The Curse of the Peak

A musician’s peak can be very dangerous. It signifies the rare achievement of a musician’s genius accumulated into its finest and most evolved form. However, it also signifies a conclusion, where the hero is expected to walk off into the sunset and have his name engraved in history. The only two ways this is possible is death or retirement, of which J Dilla and LCD Soundsystem are respective examples (though the word “premature” will forever haunt their legacy.) However if the artist wishes to continue after his peak then his integrity is truly tested. For, geographically speaking, it should all be downhill from there.

One option is to prove that one hasn’t reached their peak, but is still in the process of refinement. The most obvious example would be the idiosyncratic electronic duo Boards of Canada, who, four years after their masterwork Music Has the Rights to Children released the almost identical Geogaddi to equal acclaim. The problem with this route is that it is much like sharpening a pencil: that though it may make the effect more acute, it minimises the range of appeal, until it’s put in a drawer full of other sharpened pencil curiosities.

Another option is that, once you have exhausted one train of thought, hop on another and start afresh. In bluntest terms one can go quieter or louder. The obvious example is Bob Dylan going electric. In doing so he proved that he had achieved two peaks, as a folk musician as well as a rock musician. Perhaps the harder option is the other way around, where the musician no longer has the easy tools of noise and aggression to grip the listener. A good example of this would be Flying Lotus’ excellent 2012 album Until the Quiet Comes, which, after his dense breakthrough album Cosmogramma, adopted a softer more austere tone. He replaced hip-hop beats for a more jazzy and elusive style making it even harder to follow a rhythm, and ultimately making the listener work harder, which in turn added a new depth of intrigue to his work.

However, the paradox of this method of transition is that, when successfully executed, it reveals a radical change from the musician’s former work, while also retaining his own unique sound.

An obvious failure of the “genre-hop” would be Neil Young’s string of bad albums in the 80’s where he dabbled in so many different genres from rockabilly to electronic with as much delicacy as a fat man stuffing his face at a finger food buffet. The result was a double failure: as it made it seem that Young preferred reinvention over originality, which then tainted the integrity of the rest of his music. Secondly, the fact that none of these albums developed the genres much highlighted the limitations of Young’s talent as a musician.
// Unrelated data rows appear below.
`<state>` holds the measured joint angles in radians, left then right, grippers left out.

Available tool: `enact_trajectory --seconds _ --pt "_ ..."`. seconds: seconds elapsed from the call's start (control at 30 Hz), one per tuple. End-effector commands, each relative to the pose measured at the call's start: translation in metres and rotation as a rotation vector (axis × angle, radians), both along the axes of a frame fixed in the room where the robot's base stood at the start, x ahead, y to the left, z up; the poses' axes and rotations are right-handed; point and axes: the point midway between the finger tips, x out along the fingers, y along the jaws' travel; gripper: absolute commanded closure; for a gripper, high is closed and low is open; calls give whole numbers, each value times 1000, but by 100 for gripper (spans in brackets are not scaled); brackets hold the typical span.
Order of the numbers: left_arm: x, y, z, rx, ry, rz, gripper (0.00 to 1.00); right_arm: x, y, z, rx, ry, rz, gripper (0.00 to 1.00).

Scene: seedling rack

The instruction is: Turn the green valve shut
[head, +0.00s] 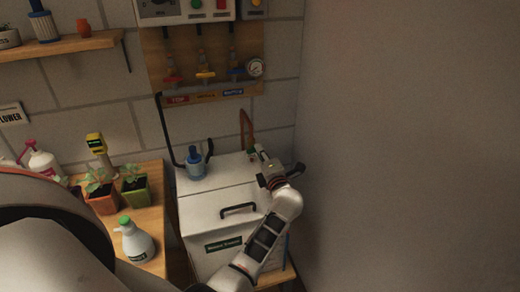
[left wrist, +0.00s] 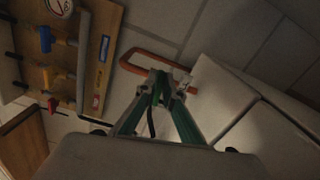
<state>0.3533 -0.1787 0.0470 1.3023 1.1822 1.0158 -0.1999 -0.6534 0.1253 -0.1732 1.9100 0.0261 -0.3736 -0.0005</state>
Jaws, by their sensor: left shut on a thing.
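The green valve (left wrist: 161,88) shows as a small green piece between my fingertips in the left wrist view, mostly covered by them. It sits by an orange-brown pipe (left wrist: 148,51), which also rises behind the white box in the head view (head: 244,122). My left gripper (head: 258,152) is at the back right of the box top, its fingers shut on the valve; it also shows in the left wrist view (left wrist: 162,80). The fingers hide how far the handle is turned. My right gripper is not in view.
The white lidded box (head: 210,213) has a black handle (head: 239,209) and a blue fitting (head: 195,163) on top. Coloured valves hang on a wooden wall board (head: 158,52). A bare wall is close on the right.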

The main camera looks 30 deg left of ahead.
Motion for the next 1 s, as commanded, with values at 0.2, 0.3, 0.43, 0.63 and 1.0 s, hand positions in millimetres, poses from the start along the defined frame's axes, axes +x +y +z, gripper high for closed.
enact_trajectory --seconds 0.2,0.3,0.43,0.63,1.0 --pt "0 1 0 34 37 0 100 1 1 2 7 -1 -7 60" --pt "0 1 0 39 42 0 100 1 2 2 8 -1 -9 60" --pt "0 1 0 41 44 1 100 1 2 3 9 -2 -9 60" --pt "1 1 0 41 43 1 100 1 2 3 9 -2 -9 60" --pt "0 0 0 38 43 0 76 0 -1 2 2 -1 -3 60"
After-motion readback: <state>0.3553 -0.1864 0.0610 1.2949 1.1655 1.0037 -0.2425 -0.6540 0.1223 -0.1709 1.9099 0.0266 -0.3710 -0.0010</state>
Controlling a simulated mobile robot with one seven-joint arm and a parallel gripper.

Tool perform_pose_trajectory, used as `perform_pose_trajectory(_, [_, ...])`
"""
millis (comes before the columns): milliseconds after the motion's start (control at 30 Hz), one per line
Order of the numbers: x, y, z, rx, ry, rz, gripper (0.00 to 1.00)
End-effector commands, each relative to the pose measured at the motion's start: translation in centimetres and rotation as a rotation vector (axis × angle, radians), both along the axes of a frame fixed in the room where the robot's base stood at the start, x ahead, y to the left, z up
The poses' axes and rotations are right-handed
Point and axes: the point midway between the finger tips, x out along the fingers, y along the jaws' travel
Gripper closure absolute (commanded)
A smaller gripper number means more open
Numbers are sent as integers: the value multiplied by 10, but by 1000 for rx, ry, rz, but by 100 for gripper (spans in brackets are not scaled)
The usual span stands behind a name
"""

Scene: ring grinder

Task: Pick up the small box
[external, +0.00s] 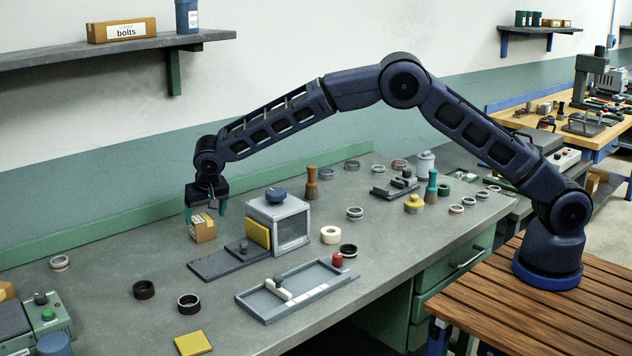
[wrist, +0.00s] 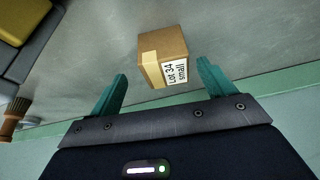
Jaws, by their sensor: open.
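The small box (external: 203,228) is a brown carton on the grey workbench, near the back edge at the left. In the wrist view the small box (wrist: 164,57) shows a pale tape strip and a white label reading "Lot 34 small". My gripper (external: 205,219) is just above and around the box's top in the external view. In the wrist view my gripper (wrist: 162,85) has its two teal fingers spread wide. The box lies ahead of the fingertips, between their lines, with no contact visible. The gripper is open and empty.
A grey machine with a yellow pad (external: 277,222) stands right of the box, with a dark plate (external: 230,260) in front. A long tray (external: 297,289), a wooden-handled tool (external: 312,184) and several rings lie around. The bench left of the box is mostly clear.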

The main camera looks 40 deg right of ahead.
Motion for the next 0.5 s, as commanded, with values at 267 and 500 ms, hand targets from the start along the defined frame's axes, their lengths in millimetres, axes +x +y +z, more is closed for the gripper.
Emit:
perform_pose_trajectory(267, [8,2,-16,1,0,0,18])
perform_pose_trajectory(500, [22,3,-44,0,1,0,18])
However, both Young and Dylan shared a common motto that made them so unique: that you, and not your audience, define your own standards. Indeed their greatest works were formed at the greatest conflict with their listeners. Young became incredibly disillusioned after the commercial success of Harvest, and so eschewing his newly-paved path to success, created what Rolling Stone called “one of the most despairing albums of the decade,” that is the darkly beautiful On the Beach. Dylan’s rejection of his audience is even more poignant as it has been documented. During his tour for his electric triumph Highway 61 Revisited, Dylan responds to a listener calling him “Judas!” by turning round to his band and shouting, “Play it fucking loud!” before going into a beautiful tirade of “Like a Rolling Stone”.

Yet in the 21st century this rejection of the audience has become diluted since the passing of punk, where audiences would pay to be spit upon by their safety pin pierced idols. Thus the peak has become even more threatening in our time. Let us not mention the power of the internet to raise up a musician to fame then spit him out a week later into petrol station bargain bins. However, one band has managed to ride this wave very well, and that is of course Animal Collective.
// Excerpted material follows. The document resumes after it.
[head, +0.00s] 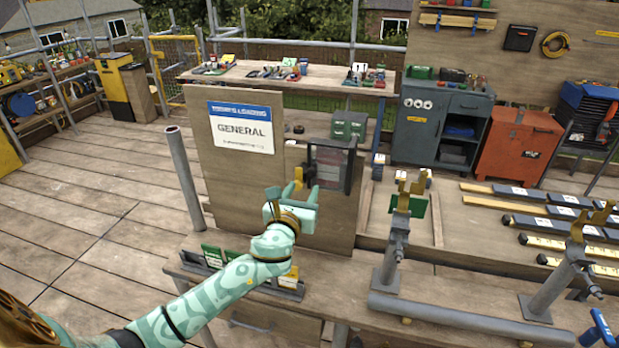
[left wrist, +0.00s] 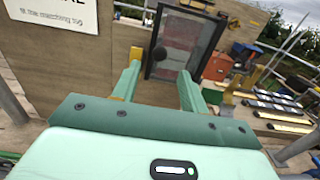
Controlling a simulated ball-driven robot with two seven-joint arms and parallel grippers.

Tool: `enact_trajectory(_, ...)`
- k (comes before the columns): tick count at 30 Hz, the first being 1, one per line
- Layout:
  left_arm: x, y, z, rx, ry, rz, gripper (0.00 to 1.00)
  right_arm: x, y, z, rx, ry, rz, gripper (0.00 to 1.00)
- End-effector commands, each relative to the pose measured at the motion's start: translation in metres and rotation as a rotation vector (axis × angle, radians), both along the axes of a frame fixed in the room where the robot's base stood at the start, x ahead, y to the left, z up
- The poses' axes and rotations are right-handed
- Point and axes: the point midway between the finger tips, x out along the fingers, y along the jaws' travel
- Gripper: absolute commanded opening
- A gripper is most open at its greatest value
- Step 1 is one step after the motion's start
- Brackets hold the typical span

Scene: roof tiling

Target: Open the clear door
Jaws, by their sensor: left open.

Animal Collective are a musical anomaly in that they have created some of the most abrasive sounds in the new millennium, (see anything from Danse Manatee.) Yet within a decade of their career they managed to tighten their sound into a commercial success, while retaining the wildness of their original sound. This was their neo-psychedelic 2009 album Merriweather Post Pavilion, which surprised even the band in its reception. Such reception also created the notion that this combined commercial and critical acclaim meant that Merriweather was somehow the band’s peak. Yet each of the band’s previous albums are so unique from each other that it would be near impossible to find a clear lineage towards Merriweather. Perhaps the success was rooted on the fluke that the band had just chosen a more audibly pleasing instrumentation that time round. Speculation aside, it seemed impossible to many for AC to beat their supposed peak. Thus when their new 2012 album Centipede Hz was not as well received, many were perhaps quietly satisfied that this “peak” theory was fulfilled. The album is convoluted with radio feedback and wet sounds, and seems like a return to their older sound, yet without its former vitality.

However, despite personally not enjoying the album, what gradually became evident to me was that Animal Collective cared very little about how the album was received. For the band was built upon the foundation of making unusual and abrasive music to a small audience in a sweaty room. The only factor that has changed for them is the size of the audience. And so in refining the Young/Dylan motto, the musician does owe one thing to his audience, and that is an honesty towards his own musical genius. Or as Kim Gordon of Sonic Youth wrote: “people pay to see others believe in themselves”. And so the only true fear of the artistic peak for the musician is if he makes himself believe that there is nothing on the other side.